No, you cannot metal detect in the New Forest. Their website clearly states that metal detecting is not allowed on any of the New Forest District Council’s land. There is a list of prohibited activities on the land, which you can read about on their website here. 

You can get in serious trouble if you are caught metal detecting in the New Forest. First offenders might get away with a warning, but fines or contact with the police could happen if you continue to break the rules.

We would say it’s best to avoid metal detecting in the New Forest to avoid these fines!

There are, however, people that do metal detectors in the New Forest. Whether they are sneakier than us or more fearless, people do it and have suggested they don’t get caught.

Whether you determine this is a risk worth taking is up to you, but us sticklers for the rules wouldn’t risk it!

All it takes is one person to report you to 101 or a ranger to catch you, and it’s curtains for you and your metal detector! Suppose you are conducting your metal detecting for work or a university project.

In that case, it might be worth contacting customer services for New Forest District Council to see if a permit could be arranged. There isn’t much information online about whether they allow it, but it’s worth a shot!

You could also speak to your employer or university supervisor to see if they have more information about this. 

How do you research land for metal detecting?

There are a few ways to research land for metal detecting, most of which are incredibly easy to do! Start online, checking metal detecting forums to see where other people have been and had success. You can often find old town records or maps that can help you find locations to go. 

Our landscape has changed dramatically over the years, and old maps will show where towns, mines or other treasure troves were previously located.

These locations can potentially have lots of potential for metal detecting; just be sure to check that metal detecting is allowed there before you set off! 

As well as old maps, check Google Maps too. Switching the map to satellite mode will reveal old markings that can only be seen from above. The marks of old railroads or ball diamonds will indicate there’s potential for metal detecting. 
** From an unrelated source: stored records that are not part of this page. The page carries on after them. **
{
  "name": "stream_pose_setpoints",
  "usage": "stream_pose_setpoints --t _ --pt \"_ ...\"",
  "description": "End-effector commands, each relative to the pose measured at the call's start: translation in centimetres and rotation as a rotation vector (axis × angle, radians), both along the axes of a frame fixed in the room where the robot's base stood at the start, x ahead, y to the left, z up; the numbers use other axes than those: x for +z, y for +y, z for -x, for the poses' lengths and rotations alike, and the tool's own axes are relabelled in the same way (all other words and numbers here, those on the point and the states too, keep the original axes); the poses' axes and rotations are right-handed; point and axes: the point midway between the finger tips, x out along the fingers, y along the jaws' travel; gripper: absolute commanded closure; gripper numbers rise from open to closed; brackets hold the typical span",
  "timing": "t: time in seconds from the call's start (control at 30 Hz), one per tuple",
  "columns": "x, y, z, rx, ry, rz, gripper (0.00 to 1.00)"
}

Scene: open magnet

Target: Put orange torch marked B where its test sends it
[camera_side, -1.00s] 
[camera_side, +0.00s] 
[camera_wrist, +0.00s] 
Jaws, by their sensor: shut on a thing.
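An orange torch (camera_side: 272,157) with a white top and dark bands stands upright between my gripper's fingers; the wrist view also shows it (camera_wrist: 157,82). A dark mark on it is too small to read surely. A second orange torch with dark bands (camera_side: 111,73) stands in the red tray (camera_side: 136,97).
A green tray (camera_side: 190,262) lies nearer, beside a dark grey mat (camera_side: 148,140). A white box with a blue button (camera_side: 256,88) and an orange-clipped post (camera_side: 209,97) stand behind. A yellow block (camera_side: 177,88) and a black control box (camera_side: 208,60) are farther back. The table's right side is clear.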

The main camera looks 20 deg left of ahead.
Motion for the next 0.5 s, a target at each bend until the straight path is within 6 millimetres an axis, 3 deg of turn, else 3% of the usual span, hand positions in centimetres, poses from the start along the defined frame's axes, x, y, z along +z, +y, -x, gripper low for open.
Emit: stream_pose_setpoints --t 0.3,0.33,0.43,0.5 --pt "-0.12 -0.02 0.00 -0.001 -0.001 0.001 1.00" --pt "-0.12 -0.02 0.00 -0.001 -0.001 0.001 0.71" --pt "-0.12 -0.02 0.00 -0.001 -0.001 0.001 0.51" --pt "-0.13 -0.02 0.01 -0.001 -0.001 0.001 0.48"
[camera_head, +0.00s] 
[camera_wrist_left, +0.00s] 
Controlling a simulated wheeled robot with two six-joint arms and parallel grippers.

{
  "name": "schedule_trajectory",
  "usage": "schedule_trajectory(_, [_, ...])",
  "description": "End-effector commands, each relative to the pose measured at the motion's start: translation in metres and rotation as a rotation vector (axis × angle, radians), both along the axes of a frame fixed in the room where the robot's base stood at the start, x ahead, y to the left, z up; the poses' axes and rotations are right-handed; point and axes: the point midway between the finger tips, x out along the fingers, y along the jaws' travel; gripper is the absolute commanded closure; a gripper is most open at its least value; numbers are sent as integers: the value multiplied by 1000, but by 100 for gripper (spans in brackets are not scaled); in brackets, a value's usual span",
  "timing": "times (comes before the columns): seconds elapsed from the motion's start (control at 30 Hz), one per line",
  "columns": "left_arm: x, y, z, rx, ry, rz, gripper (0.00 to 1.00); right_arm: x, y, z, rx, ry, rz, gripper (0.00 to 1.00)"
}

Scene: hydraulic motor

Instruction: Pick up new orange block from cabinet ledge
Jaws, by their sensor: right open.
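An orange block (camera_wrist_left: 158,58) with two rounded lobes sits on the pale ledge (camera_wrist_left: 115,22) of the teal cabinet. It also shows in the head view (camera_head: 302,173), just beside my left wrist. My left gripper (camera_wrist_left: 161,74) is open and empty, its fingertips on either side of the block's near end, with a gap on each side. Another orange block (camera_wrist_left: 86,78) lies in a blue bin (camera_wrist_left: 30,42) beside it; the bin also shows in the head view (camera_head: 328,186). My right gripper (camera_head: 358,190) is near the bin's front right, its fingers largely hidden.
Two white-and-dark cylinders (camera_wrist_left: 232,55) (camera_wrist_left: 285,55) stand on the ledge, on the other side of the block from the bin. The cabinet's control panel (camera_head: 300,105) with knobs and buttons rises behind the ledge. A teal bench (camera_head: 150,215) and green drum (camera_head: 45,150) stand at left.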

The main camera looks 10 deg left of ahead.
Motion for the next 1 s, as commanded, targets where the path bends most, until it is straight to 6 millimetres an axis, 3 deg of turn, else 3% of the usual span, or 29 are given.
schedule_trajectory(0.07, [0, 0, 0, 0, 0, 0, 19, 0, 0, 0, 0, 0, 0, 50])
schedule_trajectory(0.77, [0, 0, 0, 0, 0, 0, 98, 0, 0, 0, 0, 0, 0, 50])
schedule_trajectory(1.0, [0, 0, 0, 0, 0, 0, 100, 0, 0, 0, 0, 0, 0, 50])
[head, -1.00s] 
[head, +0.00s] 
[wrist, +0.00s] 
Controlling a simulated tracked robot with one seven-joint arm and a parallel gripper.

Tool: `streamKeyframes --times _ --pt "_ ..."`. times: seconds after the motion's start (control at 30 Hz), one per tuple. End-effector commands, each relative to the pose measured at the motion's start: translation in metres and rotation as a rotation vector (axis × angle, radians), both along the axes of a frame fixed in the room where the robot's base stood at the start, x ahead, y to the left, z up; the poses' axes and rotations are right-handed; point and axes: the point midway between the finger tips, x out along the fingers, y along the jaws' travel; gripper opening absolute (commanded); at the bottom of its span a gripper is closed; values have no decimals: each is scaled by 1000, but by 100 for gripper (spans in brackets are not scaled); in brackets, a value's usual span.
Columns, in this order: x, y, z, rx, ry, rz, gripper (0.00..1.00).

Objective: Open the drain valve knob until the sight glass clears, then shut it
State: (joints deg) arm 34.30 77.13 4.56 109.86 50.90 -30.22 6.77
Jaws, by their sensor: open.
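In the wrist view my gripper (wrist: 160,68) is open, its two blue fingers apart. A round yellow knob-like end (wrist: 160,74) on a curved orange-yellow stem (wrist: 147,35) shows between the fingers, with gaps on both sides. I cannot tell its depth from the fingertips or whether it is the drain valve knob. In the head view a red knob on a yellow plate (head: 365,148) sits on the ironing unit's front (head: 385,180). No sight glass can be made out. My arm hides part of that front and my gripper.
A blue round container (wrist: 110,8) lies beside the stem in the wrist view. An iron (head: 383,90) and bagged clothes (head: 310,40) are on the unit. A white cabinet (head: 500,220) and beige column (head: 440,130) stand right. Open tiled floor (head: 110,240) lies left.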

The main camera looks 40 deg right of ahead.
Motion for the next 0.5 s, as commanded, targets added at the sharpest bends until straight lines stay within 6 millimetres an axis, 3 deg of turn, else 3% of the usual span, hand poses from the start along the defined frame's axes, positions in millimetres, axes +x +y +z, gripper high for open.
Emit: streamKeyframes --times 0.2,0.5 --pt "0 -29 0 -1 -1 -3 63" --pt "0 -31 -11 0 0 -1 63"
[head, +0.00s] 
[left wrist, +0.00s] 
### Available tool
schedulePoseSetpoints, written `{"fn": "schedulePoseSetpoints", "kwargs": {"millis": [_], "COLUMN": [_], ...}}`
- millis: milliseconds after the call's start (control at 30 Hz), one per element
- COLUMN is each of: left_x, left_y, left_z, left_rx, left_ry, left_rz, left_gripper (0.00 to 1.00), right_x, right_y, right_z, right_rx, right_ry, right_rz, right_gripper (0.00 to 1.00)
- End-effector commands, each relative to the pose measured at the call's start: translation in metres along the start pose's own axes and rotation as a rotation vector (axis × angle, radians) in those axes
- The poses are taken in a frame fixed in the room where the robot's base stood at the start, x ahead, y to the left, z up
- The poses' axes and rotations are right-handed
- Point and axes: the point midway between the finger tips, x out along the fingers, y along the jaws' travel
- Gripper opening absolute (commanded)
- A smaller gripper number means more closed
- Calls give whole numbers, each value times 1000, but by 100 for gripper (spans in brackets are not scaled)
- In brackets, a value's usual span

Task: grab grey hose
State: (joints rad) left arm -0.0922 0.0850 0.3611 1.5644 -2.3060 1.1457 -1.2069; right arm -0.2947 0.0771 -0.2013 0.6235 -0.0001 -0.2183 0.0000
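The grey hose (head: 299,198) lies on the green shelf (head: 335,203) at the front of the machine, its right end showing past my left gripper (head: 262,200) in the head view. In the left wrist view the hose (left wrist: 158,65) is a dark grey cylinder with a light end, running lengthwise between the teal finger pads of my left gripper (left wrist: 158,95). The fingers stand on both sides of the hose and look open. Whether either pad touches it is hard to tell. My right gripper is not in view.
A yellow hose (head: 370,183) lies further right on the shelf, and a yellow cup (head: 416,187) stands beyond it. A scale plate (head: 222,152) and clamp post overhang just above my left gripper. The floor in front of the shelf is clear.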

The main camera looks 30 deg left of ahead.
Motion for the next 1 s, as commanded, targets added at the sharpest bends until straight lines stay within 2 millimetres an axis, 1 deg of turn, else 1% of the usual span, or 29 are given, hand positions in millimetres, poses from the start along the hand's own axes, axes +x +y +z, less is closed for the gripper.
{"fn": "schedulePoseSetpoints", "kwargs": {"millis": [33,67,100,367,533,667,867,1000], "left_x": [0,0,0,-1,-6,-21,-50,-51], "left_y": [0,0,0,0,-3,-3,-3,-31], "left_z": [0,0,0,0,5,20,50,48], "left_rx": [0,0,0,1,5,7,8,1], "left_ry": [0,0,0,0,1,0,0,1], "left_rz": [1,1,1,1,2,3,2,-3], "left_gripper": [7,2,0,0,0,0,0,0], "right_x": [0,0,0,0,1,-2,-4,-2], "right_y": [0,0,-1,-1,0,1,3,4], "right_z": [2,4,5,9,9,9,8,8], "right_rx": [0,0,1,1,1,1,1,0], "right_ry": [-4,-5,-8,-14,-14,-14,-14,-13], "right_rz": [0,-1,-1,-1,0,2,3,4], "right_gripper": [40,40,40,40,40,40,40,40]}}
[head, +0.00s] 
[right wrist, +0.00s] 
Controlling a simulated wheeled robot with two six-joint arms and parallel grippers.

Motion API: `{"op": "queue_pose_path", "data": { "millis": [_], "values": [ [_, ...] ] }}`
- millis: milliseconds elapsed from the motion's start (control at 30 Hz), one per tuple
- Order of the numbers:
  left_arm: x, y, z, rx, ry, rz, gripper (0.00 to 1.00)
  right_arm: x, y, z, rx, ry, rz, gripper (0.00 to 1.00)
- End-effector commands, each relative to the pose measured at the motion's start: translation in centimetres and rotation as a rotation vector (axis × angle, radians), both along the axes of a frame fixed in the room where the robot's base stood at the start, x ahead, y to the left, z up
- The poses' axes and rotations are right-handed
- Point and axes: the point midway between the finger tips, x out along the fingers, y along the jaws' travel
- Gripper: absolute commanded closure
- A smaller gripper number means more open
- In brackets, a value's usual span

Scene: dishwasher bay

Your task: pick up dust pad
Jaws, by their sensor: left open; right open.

Parts of the UK are covered with remnants from our industrious past, which can be rife places to detect metal!

Mountains, hillsides, and old collieries can be fantastic locations, but again check you have permission before heading off! If you have a drone, you can also fly it over potential areas to find some metal detecting spots.

Your local library or history centre or museum is another fantastic place to check. Most libraries will feature a local history section or specialised person you can speak to. Here you can find old maps or books on metal detecting in your local area.

They might also have access to the National Archives, which can be a useful place to explore. You can find relevant records to your area or any area and plan your metal detecting trip!

Another invaluable research option is to talk to people. Join metal detecting groups on social media, or speak to someone with a metal detector on a beach or path.

Usually, they will be experienced and provide you with fantastic and useful information about your local area. Utilise this information to plan your next trip; you never know where it could take you!

Where can I detect metal in Woods? 

Paths are an excellent place to metal detect in woods. You can run your detector along the sides of the path where they meet the woodland and usually find some treasure!

It might have dropped from dog walkers or hikers pockets or have been there for years waiting to be discovered! Depending on what the woods were used for before or what the land previously was, there is no telling what you could find. 

It’s also worth running your metal detector around the bottom of trees. Items can get dropped here or even buried there and be fruitful locations for metal detecting! Birds might drop items from their nests that will land at the bottom of the tree and are waiting to be discovered! 

Larger trees can also be treasure troves. People are more likely to shelter under large trees, meaning items will likely be dropped or left behind and are waiting for you! It’s also worth checking by trees that have been chopped or fallen; just take care when doing so!

Most parts of the woods are excellent places to metal detect. Ensure that you are safe at all times and take extra care if you are near water. You don’t want to slip and fall in, especially if you are in the woods alone.